── Records for the task

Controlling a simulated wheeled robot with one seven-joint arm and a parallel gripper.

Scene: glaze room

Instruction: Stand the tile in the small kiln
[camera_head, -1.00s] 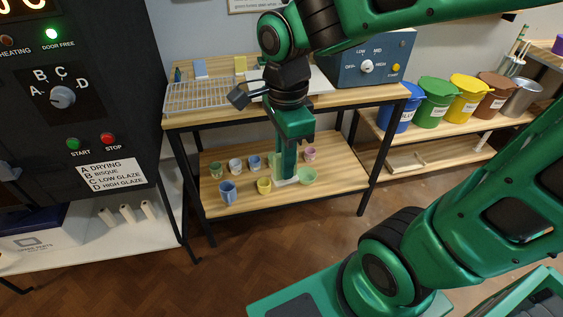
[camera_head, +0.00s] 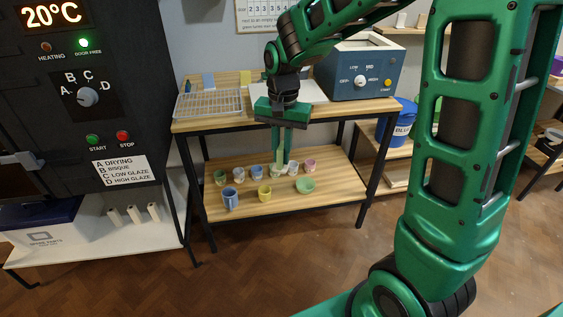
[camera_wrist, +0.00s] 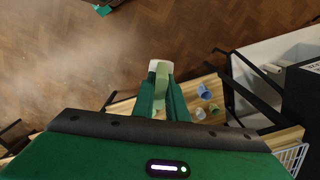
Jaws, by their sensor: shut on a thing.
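My gripper (camera_head: 282,146) points down in front of the wooden bench and is shut on a pale green tile (camera_head: 280,158). In the wrist view the tile (camera_wrist: 160,68) sticks out past my fingertips (camera_wrist: 161,90), with a whitish end; the rest lies between the fingers.
A wire rack (camera_head: 208,103) lies on the bench top (camera_head: 240,122). Several small cups, one of them a blue cup (camera_head: 230,198), stand on the lower shelf (camera_head: 335,185). A big black kiln (camera_head: 130,60) stands left. Lidded bins, one a blue bin (camera_head: 402,125), are at right. The floor in front is clear.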

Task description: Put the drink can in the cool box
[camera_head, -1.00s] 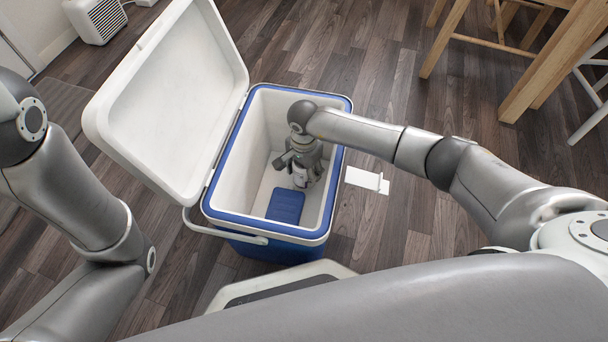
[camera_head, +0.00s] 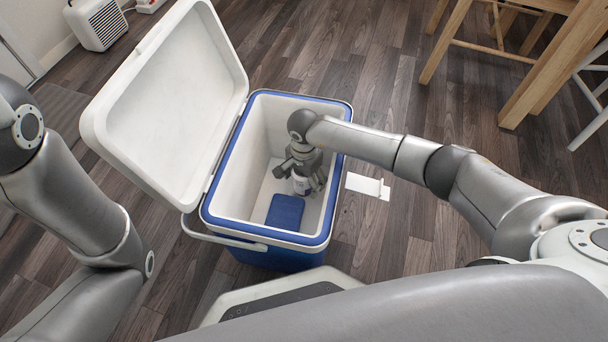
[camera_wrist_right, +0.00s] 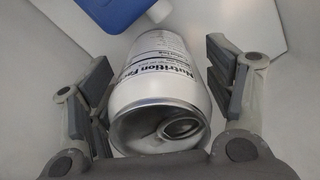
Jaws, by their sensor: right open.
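The cool box (camera_head: 218,212) is blue and white and stands open on the floor, its white lid tipped back to the left. My right gripper (camera_head: 301,183) is inside it, low in the right part. In the right wrist view, the drink can (camera_wrist_right: 160,85), white with a nutrition label and a silver top, sits between the open fingers of the right gripper (camera_wrist_right: 165,105). A gap shows beside the can at the right finger; contact on the left is unclear. In the head view the can is mostly hidden by the gripper. My left gripper is out of view.
A blue block (camera_head: 285,212), perhaps an ice pack, lies on the box floor left of the gripper. A white folded card (camera_head: 367,185) is on the wooden floor right of the box. A wooden table (camera_head: 555,65) stands at the upper right.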

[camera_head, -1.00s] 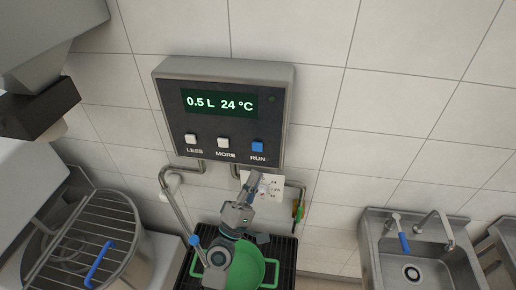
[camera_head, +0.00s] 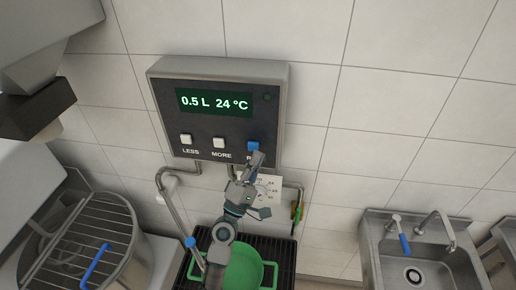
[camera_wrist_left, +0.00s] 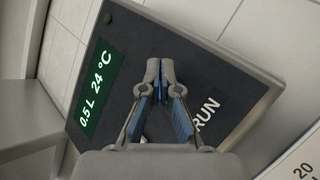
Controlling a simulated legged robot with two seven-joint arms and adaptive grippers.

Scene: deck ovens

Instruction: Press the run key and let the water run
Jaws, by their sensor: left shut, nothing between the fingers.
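The water meter panel (camera_head: 222,71) is on the tiled wall, its display (camera_head: 214,102) reading 0.5 L 24 °C. Below the display are the white LESS key (camera_head: 187,139), the white MORE key (camera_head: 219,143) and the blue RUN key (camera_head: 253,146). My left gripper (camera_head: 257,157) is shut and empty, its tips at the RUN key's lower edge in the head view; contact cannot be told. In the left wrist view the shut fingers (camera_wrist_left: 160,68) point at the panel beside the RUN label, hiding the key.
A curved metal spout pipe (camera_head: 166,195) with a blue lever (camera_head: 190,242) comes down left of the pot. A white card (camera_head: 270,187) hangs under the panel. A steel sink (camera_head: 416,262) is at right, a round vessel with a rack (camera_head: 82,243) at left.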

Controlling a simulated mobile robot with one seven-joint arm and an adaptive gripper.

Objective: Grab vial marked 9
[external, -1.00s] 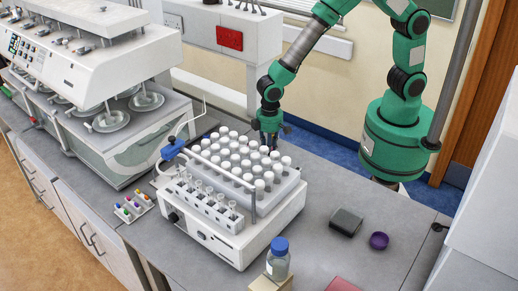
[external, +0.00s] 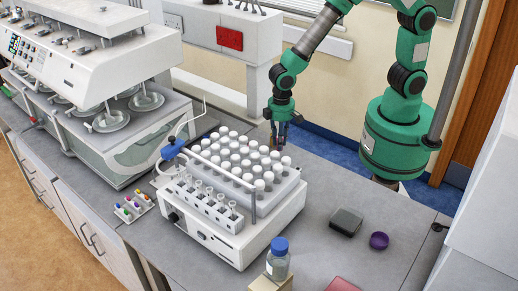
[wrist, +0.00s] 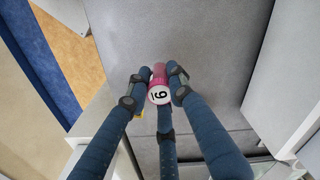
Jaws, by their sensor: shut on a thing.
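The vial (wrist: 159,84) is pink with a white round end bearing a black digit, which reads as 9 or 6 depending on which way up it is. In the wrist view my gripper (wrist: 157,83) has its dark blue fingers closed around it. In the external view my gripper (external: 279,143) hangs fingers down just behind the rack of white-capped vials (external: 240,160), apart from it. The held vial cannot be clearly made out there.
The white-capped vials stand on a white machine with a row of clear tubes (external: 210,200) in front. A blue-capped bottle (external: 278,262), a dark box (external: 346,222) and a purple dish (external: 379,240) are to the right. Grey bench between them is clear.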

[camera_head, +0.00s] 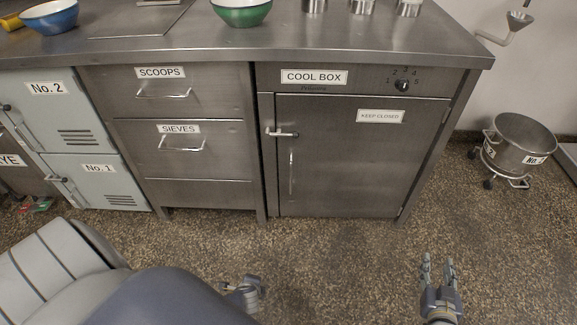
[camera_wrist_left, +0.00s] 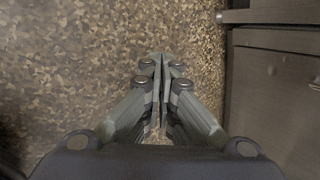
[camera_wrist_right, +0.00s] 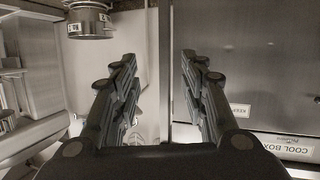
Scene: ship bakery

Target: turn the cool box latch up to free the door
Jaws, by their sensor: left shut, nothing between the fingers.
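The cool box door (camera_head: 345,165) is a steel panel under the counter, shut, with a "KEEP CLOSED" label. The latch (camera_head: 283,133) is a small light lever at the door's upper left edge and lies level, pointing right. A vertical handle (camera_head: 291,173) sits below it. My left gripper (camera_head: 252,285) is low over the floor in front of the cabinets; in the left wrist view its fingers (camera_wrist_left: 162,65) are together and empty.
A temperature knob (camera_head: 402,85) sits above the door. Drawers labelled SCOOPS (camera_head: 190,92) and SIEVES (camera_head: 183,144) are to the left. A green bowl (camera_head: 241,12) stands on the counter (camera_head: 300,48). A wheeled steel pot (camera_head: 520,145) stands at right. Floor before the door is clear.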

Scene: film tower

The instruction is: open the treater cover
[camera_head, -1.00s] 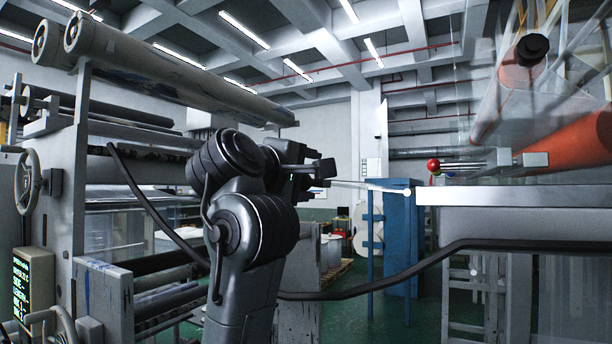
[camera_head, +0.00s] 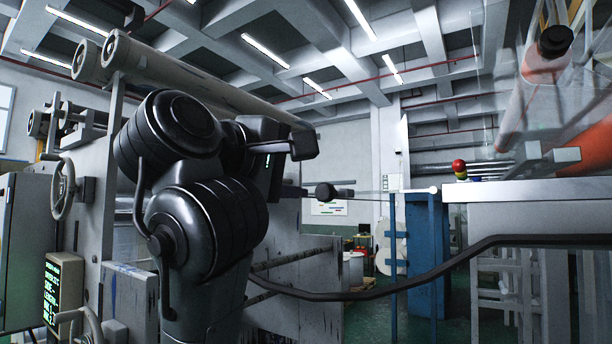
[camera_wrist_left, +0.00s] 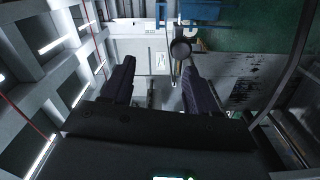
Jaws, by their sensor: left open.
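My left arm (camera_head: 200,225) rises large and close in the head view and hides part of the grey machine behind it. Its fingers do not show clearly there. In the left wrist view the left gripper (camera_wrist_left: 158,75) is open, with a dark finger on each side. A dark round knob on a thin rod (camera_wrist_left: 181,48) shows beyond the gap, close to the right finger's line; no contact shows. A similar dark knob (camera_head: 325,192) shows right of my arm in the head view. I cannot tell which panel is the treater cover. My right gripper is out of view.
The grey machine (camera_head: 128,290) with a handwheel (camera_head: 62,188) and a lit display (camera_head: 64,290) stands at left. Long rollers (camera_head: 165,72) run above. A blue cabinet (camera_head: 424,255) stands behind a sagging black hose (camera_head: 400,285). A pale-topped frame (camera_head: 540,190) is at right.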

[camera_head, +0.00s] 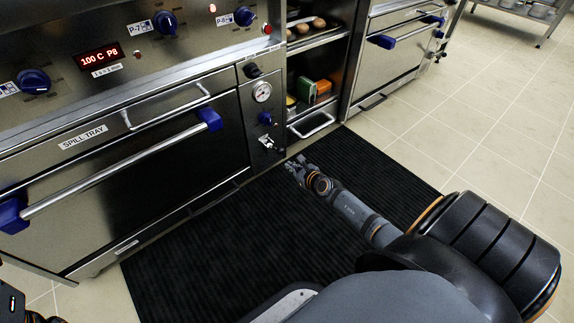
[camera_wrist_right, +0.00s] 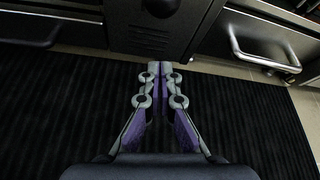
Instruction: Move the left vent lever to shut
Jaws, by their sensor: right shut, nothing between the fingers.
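The narrow panel (camera_head: 248,105) on the right side of the left oven carries a black knob or lever (camera_head: 253,70) at its top, a gauge, a blue knob (camera_head: 265,118) and a small dark-and-silver lever (camera_head: 269,145) low down. I cannot tell for sure which of these is the left vent lever. My right gripper (camera_head: 294,167) is just in front of and below the low lever, apart from it, over the mat. In the right wrist view its fingers (camera_wrist_right: 160,68) are together and empty, pointing at the panel's lower end. My left gripper is not in view.
The oven door has a long bar handle (camera_head: 125,172) with blue ends. An open shelf bay (camera_head: 318,42) with boxes stands right of the panel, with a low handle (camera_head: 312,126). A black ribbed mat (camera_head: 240,235) covers the floor in front. Tiled floor (camera_head: 480,110) lies clear to the right.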

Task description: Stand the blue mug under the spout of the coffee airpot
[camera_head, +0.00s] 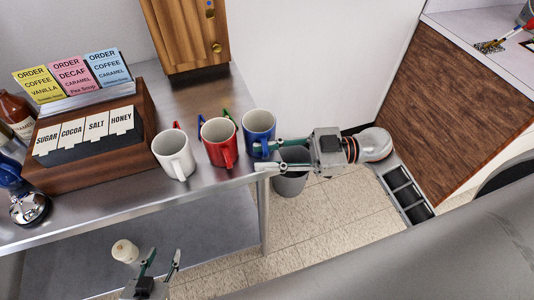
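The blue mug (259,126) stands upright near the right end of the steel counter (115,200), with its handle toward my right gripper (262,157). My right gripper is open, its fingers spread beside the mug, with the handle at or between the tips. Whether they touch it I cannot tell. My left gripper (163,258) is open and empty, low in front of the counter. I cannot make out a coffee airpot or its spout in this view.
A red mug (219,143) stands close left of the blue mug, and a white mug (174,155) beyond it. A wooden condiment box (90,135), a wooden cabinet (187,35) and a silver bell-like object (29,208) are further left. A grey bin (290,183) is on the floor.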

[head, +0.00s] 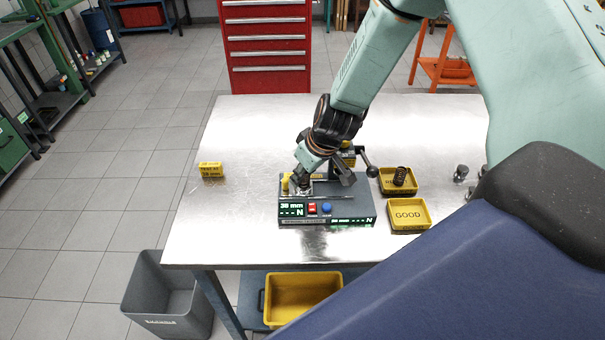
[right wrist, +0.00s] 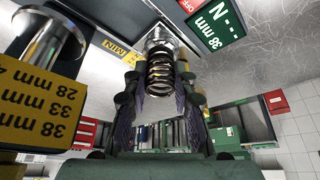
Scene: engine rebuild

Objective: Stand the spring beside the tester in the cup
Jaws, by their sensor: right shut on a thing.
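The tester (head: 345,209) is a dark grey box on the metal table, with a display reading 38 mm, a red button and a blue button. My right gripper (head: 301,181) is low over its left rear part. In the right wrist view my right gripper (right wrist: 160,100) is shut on a dark coil spring (right wrist: 160,76). The far end of the spring is at a shiny round metal piece (right wrist: 160,42), perhaps the cup; I cannot tell whether the spring sits in it. In the head view my gripper hides the spring. My left gripper is out of view.
Another dark spring (head: 400,176) stands in a yellow tray (head: 386,188) right of the tester. An empty GOOD tray (head: 408,226) is in front of it. A lever (head: 370,172) sticks out behind the tester. A yellow sign (head: 210,170) stands at left; the table between is bare.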

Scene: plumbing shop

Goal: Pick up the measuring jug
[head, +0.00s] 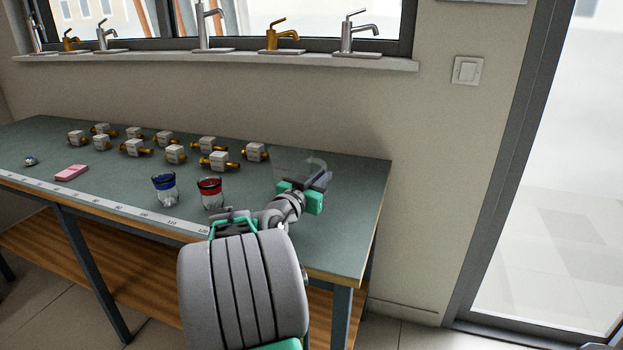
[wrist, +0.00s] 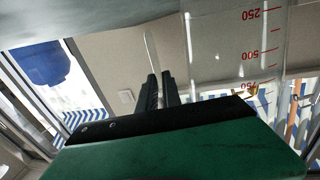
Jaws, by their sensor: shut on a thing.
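The measuring jug (head: 293,164) is clear and faint in the head view, at the right end of the workbench (head: 352,215). In the wrist view the jug (wrist: 222,42) fills the upper right, with red marks 250, 500 and 750. The jug looks upright. I cannot tell whether its base touches the bench.
Several brass-ended valves (head: 175,154) stand farther back. A pink block (head: 71,172) and a measuring strip (head: 110,206) lie at left. Taps (head: 280,38) line the sill above.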

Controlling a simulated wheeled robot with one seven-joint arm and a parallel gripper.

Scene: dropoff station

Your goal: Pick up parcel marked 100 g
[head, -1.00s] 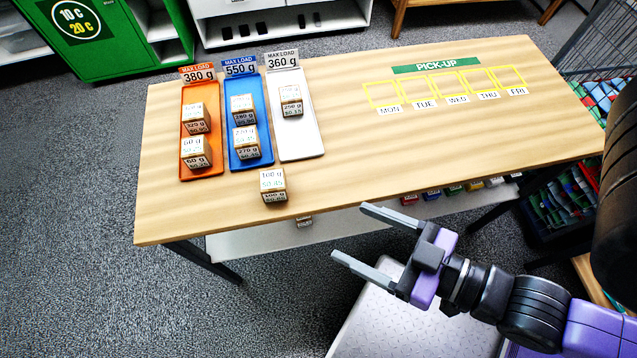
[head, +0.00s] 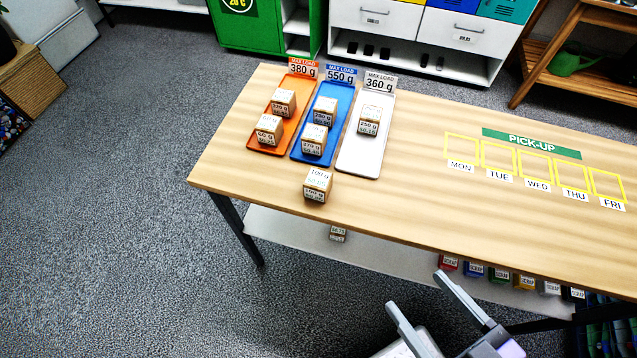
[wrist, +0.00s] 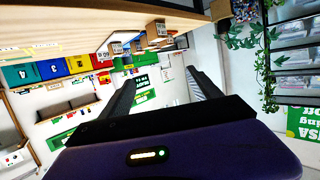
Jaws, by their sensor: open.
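The parcel marked 100 g (head: 317,185) is a small brown box with a white printed top. It stands alone on the bare wood near the front edge of the table (head: 400,210), in front of the trays. My gripper (head: 417,292) is open and empty in the head view, right of and nearer than the parcel, out beyond the table's front edge. In the wrist view the two open fingers (wrist: 158,90) have nothing between them. Several small boxes show beyond them there, and I cannot tell which is the 100 g parcel.
Orange (head: 259,142), blue (head: 300,153) and white (head: 358,168) trays with load signs hold other parcels behind it. A PICK-UP area (head: 531,143) with yellow day squares lies to the right. A lower shelf (head: 290,230) under the table holds another box. Table wood around the parcel is clear.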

────

▸ **To be done**
The lines you need run from the one containing "[external, +0.00s]" down to the one containing "Target: turn the"; print them exactly, both ends included, and leave out pictures.

▸ **Answer for this exercise**
[external, +0.00s] 
[wrist, +0.00s] 
Jaws, by their sensor: shut on a thing.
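The vial (wrist: 159,84) is pink with a white round end bearing a black digit, which reads as 9 or 6 depending on which way up it is. In the wrist view my gripper (wrist: 157,83) has its dark blue fingers closed around it. In the external view my gripper (external: 279,143) hangs fingers down just behind the rack of white-capped vials (external: 240,160), apart from it. The held vial cannot be clearly made out there.
The white-capped vials stand on a white machine with a row of clear tubes (external: 210,200) in front. A blue-capped bottle (external: 278,262), a dark box (external: 346,222) and a purple dish (external: 379,240) are to the right. Grey bench between them is clear.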

[camera_head, +0.00s] 
[camera_wrist_left, +0.00s] 
[camera_wrist_right, +0.00s] 
Scene: ship bakery

Target: turn the cool box latch up to free the door

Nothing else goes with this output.